Note that it is also critical to calculate your personal inflation rate before you can know what your REAL (post inflation) returns are.

To get a really accurate result on years to retire, the REAL returns that you should enter on Networthify are = Your historical returns minus Your personal inflation rate.

You can now use the Networthify to calculate how many years you would need to retire. Make sure you click on  “Show more Options” to be able to edit the expected REAL (post inflation) rate of return as well as your Safe Withdrawal Rate. I would suggest using a safe withdrawal rate of 3% based on Ravi Saraogi’s research for India.
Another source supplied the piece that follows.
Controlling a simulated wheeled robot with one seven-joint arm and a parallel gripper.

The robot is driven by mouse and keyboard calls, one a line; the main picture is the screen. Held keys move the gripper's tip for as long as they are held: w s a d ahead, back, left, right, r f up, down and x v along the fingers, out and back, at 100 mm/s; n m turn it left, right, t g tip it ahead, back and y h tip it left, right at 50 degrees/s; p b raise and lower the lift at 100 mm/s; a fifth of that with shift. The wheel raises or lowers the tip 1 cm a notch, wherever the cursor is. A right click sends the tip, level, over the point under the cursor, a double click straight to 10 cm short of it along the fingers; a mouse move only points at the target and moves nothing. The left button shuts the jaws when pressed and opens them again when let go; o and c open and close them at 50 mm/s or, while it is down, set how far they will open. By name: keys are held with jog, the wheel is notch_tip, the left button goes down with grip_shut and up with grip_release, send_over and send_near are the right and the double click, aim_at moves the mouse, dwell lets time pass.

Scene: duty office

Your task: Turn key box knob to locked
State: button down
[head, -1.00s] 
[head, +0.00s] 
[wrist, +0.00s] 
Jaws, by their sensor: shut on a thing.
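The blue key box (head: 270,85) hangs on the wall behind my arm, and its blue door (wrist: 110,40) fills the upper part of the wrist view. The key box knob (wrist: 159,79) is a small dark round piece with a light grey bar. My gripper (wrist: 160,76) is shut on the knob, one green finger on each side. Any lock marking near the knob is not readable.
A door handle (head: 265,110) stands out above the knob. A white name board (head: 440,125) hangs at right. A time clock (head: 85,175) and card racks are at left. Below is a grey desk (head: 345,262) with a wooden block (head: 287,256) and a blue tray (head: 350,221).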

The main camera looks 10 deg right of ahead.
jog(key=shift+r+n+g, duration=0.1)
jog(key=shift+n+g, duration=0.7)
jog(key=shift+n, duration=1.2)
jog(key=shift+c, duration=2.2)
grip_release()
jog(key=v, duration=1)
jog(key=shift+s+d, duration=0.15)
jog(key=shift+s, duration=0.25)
Disclaimer: I am not a financial advisor. My articles are meant for people who are not savvy or well versed with personal finance and investing and find it difficult to grasp all the jargon typically used when discussing such topics. I hope to be able to demystify investing and make it as simple as possible for everyone. I’ve invested in Mutual funds for approx. 24 years. I’ve also been a diligent student of the subject of investing over the past 24 years learning & applying the writings of luminaries in the field. In these articles I’m merely sharing my experience & learning from that investing journey and the books of luminaries in the field in the hope that it might help others in some way. I am in no way directly or indirectly claiming to be a hot shot investor who has generated exceptional or even above average returns during my investment journey. However, I am quite confident that even if all you do is learn from my mistakes, educate yourself on sound investment principles & develop good financial habits you will benefit greatly. Please ensure that you consult a financial advisor before taking any decisions or actions concerning your personal finances or investments. I shall not be liable.